La famille Cœur en profite pour faire du commerce avec le roi et sa cour installée à Bourges. Le roi semble apprécier Jacques Cœur puisqu'il lui confie en 1427 la frappe des monnaies ( Jacques Cœur en profite pour détourner du métal précieux mais le roi lui pardonne), le nomme Argentier, c'est-à-dire fournisseur exclusif du roi et de sa cour, en 1439. Vers 1440, il l'anoblit et en fait son conseiller, puis son ambassadeur en 1447. En 1443, Jacques Cœur achète un vaste terrain sur le rempart gallo-romain pour faire construire un hôtel particulier qu'il appelle sa "grant maison" et que l'on nomme aujourd'hui le palais Jacques-Cœur car il est digne d'un prince. Sur la façade, on aperçoit ses emblèmes, la coquille saint-Jacques et le cœur, sa devise, "à vaillans coeur riens impossible" qui signifie qu'on peut tout réussir lorsque l'on est courageux, une sculpture de Jacques Cœur et de sa femme dans des fausses fenêtres. Jacques Cœur rend aussi hommage au roi Charles VII qui lui a tant donné, avec une fleur de lys sculptée à la fenêtre de la chapelle et une niche en dessous qui abritait la statue du roi à cheval. Elle a disparu sûrement à la Révolution de 1789 mais une miniature de la fin du XVe siècle prouve son existence (Munich, ms 10.103, fol.148v°-149). La grande salle de réception est appelée la salle des festins car elle était destinée à faire des banquets avec une tribune pour les musiciens, une grande cheminée, un passe-plats.

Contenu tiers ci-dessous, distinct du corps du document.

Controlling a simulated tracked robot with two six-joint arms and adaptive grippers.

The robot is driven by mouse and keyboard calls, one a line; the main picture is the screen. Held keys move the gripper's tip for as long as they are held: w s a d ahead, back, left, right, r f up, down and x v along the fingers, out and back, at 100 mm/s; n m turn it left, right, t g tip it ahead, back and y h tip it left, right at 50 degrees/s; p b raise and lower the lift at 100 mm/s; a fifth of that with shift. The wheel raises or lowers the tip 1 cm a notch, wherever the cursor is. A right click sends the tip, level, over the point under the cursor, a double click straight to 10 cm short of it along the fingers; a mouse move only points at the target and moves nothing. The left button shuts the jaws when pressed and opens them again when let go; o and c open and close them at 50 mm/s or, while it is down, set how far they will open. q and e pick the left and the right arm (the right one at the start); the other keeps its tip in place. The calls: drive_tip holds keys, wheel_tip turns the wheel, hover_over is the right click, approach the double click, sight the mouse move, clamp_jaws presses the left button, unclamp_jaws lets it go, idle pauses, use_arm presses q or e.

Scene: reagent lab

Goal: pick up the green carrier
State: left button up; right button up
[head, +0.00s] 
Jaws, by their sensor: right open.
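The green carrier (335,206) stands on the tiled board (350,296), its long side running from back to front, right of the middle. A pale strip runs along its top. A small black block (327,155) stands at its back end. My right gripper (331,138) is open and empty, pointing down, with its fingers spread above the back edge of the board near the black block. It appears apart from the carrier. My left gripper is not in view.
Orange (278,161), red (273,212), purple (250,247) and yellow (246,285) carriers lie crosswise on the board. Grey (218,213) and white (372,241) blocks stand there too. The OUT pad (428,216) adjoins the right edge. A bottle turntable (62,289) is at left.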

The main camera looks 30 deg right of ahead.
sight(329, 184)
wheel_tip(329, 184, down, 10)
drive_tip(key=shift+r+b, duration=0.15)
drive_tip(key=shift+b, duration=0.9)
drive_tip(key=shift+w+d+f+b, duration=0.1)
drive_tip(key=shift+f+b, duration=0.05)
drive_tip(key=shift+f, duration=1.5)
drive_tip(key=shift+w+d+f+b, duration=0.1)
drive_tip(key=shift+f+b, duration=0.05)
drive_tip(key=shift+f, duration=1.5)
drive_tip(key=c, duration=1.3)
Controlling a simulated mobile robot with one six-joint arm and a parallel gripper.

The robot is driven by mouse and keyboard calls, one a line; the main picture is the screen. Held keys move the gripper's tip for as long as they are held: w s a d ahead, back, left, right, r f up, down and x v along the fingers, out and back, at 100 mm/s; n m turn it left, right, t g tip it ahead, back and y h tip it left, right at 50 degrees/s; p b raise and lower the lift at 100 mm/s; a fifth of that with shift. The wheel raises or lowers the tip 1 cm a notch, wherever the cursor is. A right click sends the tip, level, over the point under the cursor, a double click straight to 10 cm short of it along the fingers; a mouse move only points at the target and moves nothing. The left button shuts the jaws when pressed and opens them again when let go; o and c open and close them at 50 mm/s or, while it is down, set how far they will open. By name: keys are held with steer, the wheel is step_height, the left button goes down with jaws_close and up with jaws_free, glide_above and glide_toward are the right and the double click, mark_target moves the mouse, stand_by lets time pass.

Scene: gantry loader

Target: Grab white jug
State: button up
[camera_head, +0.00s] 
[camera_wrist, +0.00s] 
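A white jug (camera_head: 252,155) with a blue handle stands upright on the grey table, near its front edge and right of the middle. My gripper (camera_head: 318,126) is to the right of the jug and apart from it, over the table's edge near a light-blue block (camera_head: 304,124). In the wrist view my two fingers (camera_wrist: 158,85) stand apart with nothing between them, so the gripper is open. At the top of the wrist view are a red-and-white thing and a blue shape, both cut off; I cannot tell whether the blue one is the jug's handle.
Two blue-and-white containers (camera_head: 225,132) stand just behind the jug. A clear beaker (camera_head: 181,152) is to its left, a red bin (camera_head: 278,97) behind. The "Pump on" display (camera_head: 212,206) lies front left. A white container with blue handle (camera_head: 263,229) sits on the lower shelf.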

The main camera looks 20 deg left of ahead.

Pour rendre hommage au roi, un cerf ailé, des fleurs de lys, des roses et des iris, emblèmes de Charles VII, sont sculptés sur la cheminée et le tympan de la porte.
Dans la chambre des galées, on a découvert l'origine de son immense fortune estimée à 600 000 écus d'or, la moitié du budget du royaume ce qui équivaudrait à deux cents milliards d'euros aujourd'hui (seulement 70 millions d'euros au cours de l'or), donc ce qui ferait de Jacques Cœur une personne plus riche que Bill Gates, l'actuelle première fortune mondiale. Dans la chambre des galées, se trouve un vitrail représentant une galée ayant appartenu à Jacques Cœur, tout comme sur une sculpture au tympan de la porte. Ces bateaux, et la carte, montrent comment il a fait fortune dans le commerce international avec Damas et Alexandrie.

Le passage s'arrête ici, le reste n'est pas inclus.